In that same half-century, the Raiders alone moved from Oakland to Los Angeles, back to Oakland, and then to Las Vegas. When the NFL tried to stop the Raiders, the courts sided with the Raiders, who were acting in what they believed were the best interests of their business.

When the Oakland Athletics tried to move to San Jose, acting in what they believed were the best interests of their business, the courts deferred to MLB, citing the exemption. The San Francisco Giants had the league's territorial rights to San Jose, and that was that.

But, in the context of this summer, perhaps Manfred might have offered a potential resolution.

With the Senate Judiciary Committee sending the kind of information request that often precedes a Congressional hearing, perhaps Manfred and baseball's owners could avoid the prospect of Congress or the Supreme Court imposing a resolution by offering to limit the exemption to franchise relocation.

"I can't think of a place where the exemption is really meaningful, other than franchise relocation, right now," Manfred said. "Labor is the other big antitrust issue, and we're just like every other sport. That's what the Curt Flood Act did."

The Curt Flood Act, signed into law in 1998, gave major league players the right to sue for antitrust violations, although the players' union would have to disband for players to exercise that right.

"The understanding, at the time that was passed, was that we were going to preserve the franchise relocation benefits that existed in the exemption," Manfred said.

The Senate Judiciary Committee asked for information from Advocates for Minor Leaguers, an organization that considers the exemption as the reason why major league teams can control minor leaguers for as long as seven years and agree on a minor league pay scale.

Manfred said he does not believe minor league pay is limited by the exemption.

"I really don't," he said. "We have made tremendous improvements in wages, hours and working conditions in minor league baseball in recent years. We pay more. The working conditions are vastly improved. Travel is less. Training facilities are better. And 90 percent of minor leaguers receive housing.

"The other thing to bear in mind is that minor league baseball exists as the result of hundreds of millions of dollars of subsidies from Major League Baseball."

How would Manfred explain to the common fan why the salary for a Triple-A player starts at about $14,000 a year, when the salary for a player at the highest level of hockey's minor leagues starts at $52,000?

"First of all, it's a much larger minor league system than it is in hockey," Manfred said. "We support a lot more teams, and a lot more players. And those salary numbers are misleading. Most of those players received a signing bonus on the way in to professional baseball, so that their true earnings are something different than that salary figure."

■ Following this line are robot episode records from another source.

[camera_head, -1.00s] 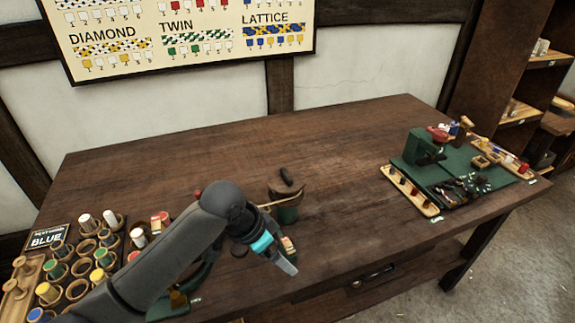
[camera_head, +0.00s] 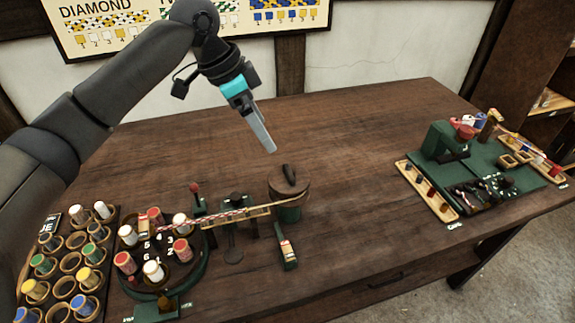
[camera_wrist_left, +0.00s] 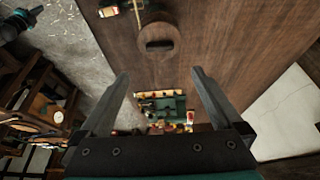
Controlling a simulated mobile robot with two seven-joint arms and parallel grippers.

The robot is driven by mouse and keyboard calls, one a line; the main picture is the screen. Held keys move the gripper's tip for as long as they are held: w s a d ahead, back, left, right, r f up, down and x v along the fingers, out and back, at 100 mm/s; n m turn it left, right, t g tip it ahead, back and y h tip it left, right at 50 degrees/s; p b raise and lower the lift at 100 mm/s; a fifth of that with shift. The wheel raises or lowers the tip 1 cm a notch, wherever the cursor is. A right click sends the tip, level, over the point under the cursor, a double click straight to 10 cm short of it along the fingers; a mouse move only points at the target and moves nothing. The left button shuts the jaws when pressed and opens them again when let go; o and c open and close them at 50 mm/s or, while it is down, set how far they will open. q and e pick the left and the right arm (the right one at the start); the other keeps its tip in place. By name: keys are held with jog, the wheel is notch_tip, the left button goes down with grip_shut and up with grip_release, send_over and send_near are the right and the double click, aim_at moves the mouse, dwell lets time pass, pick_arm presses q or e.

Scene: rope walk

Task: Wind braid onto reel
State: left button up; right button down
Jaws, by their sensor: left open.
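The reel (camera_head: 291,186) is a round brown drum with a dark handle on top, on a green stand; it also shows in the left wrist view (camera_wrist_left: 158,38). The red-and-white braid (camera_head: 225,216) runs from the round bobbin carrier (camera_head: 157,262) over a stand towards the reel. A plain tan strand continues to and around the reel's side. My left gripper (camera_head: 270,150) is open and empty, above and slightly left of the reel; its spread fingers show in the wrist view. A dark arm end with a teal band, apparently my right gripper (camera_wrist_left: 30,16), shows at that view's upper left, jaws unclear.
A bobbin rack (camera_head: 68,262) stands at the left. A green board with tools (camera_head: 480,175) is at the right. The table's middle and back are clear.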

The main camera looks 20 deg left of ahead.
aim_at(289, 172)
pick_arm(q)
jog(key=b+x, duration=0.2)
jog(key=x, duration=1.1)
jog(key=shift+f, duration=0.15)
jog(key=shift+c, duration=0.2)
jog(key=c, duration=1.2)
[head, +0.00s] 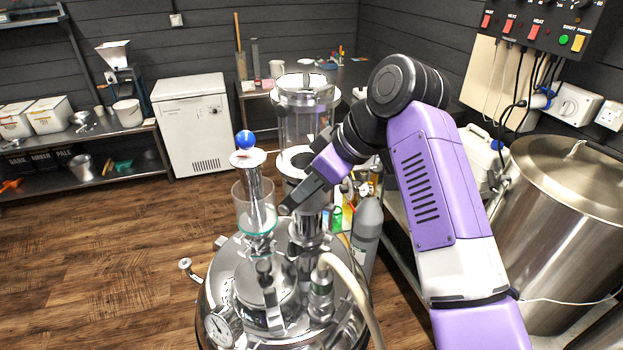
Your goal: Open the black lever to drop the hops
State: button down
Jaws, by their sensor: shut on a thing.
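The steel vessel (225,270) stands in the lower middle, with metal fittings, a gauge and a hose on its lid. A clear cylinder with steel ends (300,122) rises above its right-hand column. My gripper (289,207) reaches in from the right and points down-left across that column. It is shut, with its tip beside the column below the clear cylinder. The black lever cannot be made out apart from the dark gripper, which covers this spot. The hops cannot be made out.
A glass funnel with a blue ball (245,139) stands close left of my gripper. A grey gas bottle (367,232) is right of the vessel. A large steel pot (560,180) stands at the right. The wooden floor (100,260) at the left is clear.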

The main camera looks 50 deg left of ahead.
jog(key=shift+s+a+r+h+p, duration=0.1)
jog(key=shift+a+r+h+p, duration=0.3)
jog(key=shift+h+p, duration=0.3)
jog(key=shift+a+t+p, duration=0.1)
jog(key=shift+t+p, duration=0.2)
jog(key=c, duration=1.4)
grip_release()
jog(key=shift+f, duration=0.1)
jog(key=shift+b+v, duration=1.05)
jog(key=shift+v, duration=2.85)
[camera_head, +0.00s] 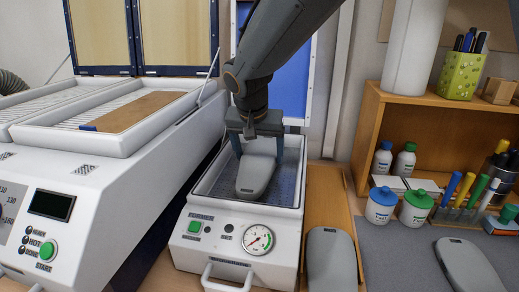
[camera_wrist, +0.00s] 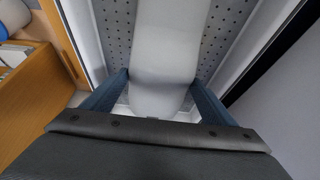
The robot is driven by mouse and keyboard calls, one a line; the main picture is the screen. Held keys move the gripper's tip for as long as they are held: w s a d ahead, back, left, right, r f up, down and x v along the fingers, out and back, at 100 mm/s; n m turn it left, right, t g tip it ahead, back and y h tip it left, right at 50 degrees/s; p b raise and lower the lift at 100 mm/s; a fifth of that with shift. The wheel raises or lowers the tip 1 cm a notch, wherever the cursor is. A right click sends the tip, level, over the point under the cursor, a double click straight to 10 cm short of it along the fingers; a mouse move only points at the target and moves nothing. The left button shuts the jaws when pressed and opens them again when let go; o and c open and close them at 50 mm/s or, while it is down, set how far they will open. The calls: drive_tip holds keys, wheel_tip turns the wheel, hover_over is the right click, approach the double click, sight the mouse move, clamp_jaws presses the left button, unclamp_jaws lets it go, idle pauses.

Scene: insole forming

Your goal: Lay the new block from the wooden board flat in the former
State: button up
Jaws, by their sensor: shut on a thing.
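A grey, rounded, shoe-sole-shaped block (camera_head: 256,180) is between the fingers of my gripper (camera_head: 258,157), over the perforated bed of the white former (camera_head: 187,252). The former's lid stands open behind it. In the wrist view the block (camera_wrist: 167,45) runs lengthwise between the two blue fingers of my gripper (camera_wrist: 160,88), with perforated bed on both sides. I cannot tell whether its underside touches the bed. Another grey block (camera_head: 331,265) lies on the wooden board (camera_head: 325,203) right of the former.
A white heater (camera_head: 110,190) with a brown sheet (camera_head: 135,108) on its grate stands left of the former. A third grey block (camera_head: 468,268) lies on the grey mat (camera_head: 395,255). A wooden shelf (camera_head: 425,120), bottles and pens stand at right.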

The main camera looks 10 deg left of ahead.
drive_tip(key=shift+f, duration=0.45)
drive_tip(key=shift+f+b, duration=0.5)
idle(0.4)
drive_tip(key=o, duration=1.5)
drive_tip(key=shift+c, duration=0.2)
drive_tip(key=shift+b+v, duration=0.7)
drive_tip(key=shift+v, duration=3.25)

NHL teams generally have two minor league affiliates. MLB teams have four minor league affiliates, plus additional teams based at training complexes in Arizona, Florida and Latin America.

The baseball draft covers 20 rounds. The recommended bonuses are above $1 million for players selected in the first two rounds, above $250,000 for players selected in the first six rounds and above $149,000 for players selected in the first 10 rounds.

The minor league hockey players are represented by a union. The minor league baseball players are not.

Without the exemption, the league could face challenges beyond the minor league contract structure, in areas such as broadcasting and merchandising rights.

However, if Manfred believes franchise relocation is the only "really meaningful" application of the antitrust exemption, it would be no surprise if Congress asks MLB to agree to limit the exemption to franchise relocation.

If the Senate Judiciary Committee invites Manfred to testify, that might be the first question — and a potential resolution to the three-pronged attack on the exemption. The question, and the answer, all in one.